**Work required:**
Only the lines between the line with "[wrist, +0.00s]" and the line with "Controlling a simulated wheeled", together with those two lines themselves, are to be copied exactly.
-- Given records start --
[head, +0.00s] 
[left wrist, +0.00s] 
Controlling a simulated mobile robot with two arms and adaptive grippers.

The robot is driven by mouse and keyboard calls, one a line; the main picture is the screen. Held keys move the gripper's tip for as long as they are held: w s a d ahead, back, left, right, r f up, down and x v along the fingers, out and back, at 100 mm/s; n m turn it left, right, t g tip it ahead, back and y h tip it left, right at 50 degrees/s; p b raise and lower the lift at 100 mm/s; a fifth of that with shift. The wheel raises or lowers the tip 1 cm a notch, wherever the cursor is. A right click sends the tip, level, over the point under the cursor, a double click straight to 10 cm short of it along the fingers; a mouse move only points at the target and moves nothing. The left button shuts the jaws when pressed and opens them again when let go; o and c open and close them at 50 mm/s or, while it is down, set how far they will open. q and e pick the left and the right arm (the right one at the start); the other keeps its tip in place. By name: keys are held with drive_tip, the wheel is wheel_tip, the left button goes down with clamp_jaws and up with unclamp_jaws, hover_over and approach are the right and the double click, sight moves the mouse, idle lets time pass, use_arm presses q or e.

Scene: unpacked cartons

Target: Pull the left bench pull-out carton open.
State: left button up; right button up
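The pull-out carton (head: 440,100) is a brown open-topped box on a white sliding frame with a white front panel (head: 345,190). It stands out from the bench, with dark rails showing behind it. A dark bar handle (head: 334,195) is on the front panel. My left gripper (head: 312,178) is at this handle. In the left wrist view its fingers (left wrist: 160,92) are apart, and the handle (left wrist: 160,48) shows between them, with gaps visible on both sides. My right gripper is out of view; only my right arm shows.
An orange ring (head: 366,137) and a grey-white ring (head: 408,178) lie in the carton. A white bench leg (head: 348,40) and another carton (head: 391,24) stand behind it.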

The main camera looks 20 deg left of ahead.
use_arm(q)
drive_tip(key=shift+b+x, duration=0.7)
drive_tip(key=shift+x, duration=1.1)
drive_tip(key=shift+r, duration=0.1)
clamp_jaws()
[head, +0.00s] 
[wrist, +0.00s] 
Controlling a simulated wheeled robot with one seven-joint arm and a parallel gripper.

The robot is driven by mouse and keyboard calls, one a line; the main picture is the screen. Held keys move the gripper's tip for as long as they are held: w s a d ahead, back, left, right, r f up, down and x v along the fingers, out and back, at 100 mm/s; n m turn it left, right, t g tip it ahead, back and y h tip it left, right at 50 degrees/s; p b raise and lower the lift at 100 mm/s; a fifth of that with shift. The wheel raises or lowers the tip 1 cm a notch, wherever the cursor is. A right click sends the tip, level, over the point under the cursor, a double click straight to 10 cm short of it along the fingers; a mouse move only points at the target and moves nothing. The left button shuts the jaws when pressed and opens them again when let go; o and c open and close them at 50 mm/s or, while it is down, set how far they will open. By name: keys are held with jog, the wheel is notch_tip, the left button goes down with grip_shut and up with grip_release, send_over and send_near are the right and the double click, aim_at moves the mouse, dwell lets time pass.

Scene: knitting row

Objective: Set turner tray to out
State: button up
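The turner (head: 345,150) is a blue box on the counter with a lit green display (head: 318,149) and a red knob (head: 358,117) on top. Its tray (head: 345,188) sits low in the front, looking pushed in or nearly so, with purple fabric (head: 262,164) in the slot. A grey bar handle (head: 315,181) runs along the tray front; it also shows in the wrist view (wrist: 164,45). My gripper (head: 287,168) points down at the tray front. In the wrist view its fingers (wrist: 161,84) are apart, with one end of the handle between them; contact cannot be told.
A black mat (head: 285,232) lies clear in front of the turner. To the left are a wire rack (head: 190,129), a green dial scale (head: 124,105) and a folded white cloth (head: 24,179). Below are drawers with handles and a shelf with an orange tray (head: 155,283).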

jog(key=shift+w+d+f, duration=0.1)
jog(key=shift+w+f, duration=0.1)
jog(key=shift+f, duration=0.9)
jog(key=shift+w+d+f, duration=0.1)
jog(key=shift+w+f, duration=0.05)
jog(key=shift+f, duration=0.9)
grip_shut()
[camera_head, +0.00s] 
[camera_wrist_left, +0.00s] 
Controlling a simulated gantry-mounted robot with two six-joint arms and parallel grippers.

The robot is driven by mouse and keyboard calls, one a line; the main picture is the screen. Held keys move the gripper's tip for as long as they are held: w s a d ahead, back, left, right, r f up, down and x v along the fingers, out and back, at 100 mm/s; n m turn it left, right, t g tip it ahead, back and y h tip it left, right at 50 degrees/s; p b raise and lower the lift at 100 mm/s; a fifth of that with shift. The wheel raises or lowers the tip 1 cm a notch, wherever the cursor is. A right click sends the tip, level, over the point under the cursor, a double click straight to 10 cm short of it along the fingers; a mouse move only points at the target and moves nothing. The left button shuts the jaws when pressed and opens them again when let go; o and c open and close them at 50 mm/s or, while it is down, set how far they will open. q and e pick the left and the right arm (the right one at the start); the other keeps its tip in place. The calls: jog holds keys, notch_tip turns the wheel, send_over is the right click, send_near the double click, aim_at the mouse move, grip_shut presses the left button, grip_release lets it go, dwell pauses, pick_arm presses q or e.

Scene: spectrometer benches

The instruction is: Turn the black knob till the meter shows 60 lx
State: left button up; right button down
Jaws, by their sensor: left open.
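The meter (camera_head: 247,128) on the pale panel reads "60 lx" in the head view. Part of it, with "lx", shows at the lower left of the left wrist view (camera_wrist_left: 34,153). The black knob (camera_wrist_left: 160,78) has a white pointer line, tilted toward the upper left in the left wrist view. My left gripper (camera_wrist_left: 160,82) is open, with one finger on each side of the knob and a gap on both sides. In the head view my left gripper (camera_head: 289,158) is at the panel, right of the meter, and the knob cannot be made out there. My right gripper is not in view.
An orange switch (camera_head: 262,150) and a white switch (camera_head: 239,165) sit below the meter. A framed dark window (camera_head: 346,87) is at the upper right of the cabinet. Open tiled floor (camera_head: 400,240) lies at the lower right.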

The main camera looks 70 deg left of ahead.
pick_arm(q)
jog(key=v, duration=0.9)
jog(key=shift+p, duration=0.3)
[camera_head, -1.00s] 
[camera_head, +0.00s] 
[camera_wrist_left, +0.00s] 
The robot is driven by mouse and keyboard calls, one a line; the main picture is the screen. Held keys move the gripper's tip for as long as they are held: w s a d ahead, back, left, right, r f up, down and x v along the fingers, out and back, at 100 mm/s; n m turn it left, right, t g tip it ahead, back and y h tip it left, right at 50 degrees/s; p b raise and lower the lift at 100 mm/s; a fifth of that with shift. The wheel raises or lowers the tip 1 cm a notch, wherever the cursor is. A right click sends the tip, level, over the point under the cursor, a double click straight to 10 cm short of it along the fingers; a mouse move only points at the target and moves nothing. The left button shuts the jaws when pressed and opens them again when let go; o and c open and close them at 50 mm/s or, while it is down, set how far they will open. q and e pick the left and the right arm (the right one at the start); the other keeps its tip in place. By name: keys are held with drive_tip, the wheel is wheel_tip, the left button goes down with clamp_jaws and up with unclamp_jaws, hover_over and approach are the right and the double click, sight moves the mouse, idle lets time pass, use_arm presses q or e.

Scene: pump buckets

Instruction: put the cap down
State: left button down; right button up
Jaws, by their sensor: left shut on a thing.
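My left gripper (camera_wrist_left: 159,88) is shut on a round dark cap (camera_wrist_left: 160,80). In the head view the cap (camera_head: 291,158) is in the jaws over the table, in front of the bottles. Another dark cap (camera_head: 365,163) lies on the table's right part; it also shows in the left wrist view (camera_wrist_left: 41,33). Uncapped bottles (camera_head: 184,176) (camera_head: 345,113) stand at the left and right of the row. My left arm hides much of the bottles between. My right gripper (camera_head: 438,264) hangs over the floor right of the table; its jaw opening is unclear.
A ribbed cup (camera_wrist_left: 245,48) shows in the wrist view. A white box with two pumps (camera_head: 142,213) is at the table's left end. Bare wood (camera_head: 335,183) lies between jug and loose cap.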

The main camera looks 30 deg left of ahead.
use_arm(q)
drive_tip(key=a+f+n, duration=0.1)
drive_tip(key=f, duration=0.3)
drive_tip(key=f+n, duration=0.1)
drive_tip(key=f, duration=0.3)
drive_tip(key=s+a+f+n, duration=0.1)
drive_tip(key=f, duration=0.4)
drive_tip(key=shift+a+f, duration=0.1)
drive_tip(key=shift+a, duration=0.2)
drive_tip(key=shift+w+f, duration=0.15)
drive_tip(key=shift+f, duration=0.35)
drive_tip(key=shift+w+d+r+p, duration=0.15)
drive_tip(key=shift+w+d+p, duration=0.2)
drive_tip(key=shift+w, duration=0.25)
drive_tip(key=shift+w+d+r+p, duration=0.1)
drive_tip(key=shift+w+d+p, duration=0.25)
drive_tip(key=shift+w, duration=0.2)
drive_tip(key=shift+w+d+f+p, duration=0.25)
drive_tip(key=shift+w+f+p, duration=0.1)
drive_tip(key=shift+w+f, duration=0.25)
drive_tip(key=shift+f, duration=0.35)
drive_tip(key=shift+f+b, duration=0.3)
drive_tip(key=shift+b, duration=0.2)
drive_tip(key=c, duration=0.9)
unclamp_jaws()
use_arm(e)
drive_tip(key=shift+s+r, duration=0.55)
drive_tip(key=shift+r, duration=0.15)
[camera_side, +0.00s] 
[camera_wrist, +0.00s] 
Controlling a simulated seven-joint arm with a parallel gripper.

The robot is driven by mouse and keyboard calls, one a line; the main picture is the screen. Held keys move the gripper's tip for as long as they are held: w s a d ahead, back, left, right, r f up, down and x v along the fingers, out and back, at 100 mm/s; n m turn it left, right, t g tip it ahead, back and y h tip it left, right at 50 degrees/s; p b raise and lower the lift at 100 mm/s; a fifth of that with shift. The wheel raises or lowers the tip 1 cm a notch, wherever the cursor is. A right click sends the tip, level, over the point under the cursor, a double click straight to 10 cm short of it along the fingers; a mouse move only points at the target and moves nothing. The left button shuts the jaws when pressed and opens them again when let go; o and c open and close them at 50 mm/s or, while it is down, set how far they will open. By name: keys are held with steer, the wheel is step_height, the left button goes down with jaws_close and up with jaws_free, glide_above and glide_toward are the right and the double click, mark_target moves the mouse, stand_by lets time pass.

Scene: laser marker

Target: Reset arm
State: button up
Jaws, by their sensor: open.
-- Given records end --
**Output for this task:**
[wrist, +0.00s] 
Controlling a simulated wheeled robot with one seven-joint arm and a parallel gripper.

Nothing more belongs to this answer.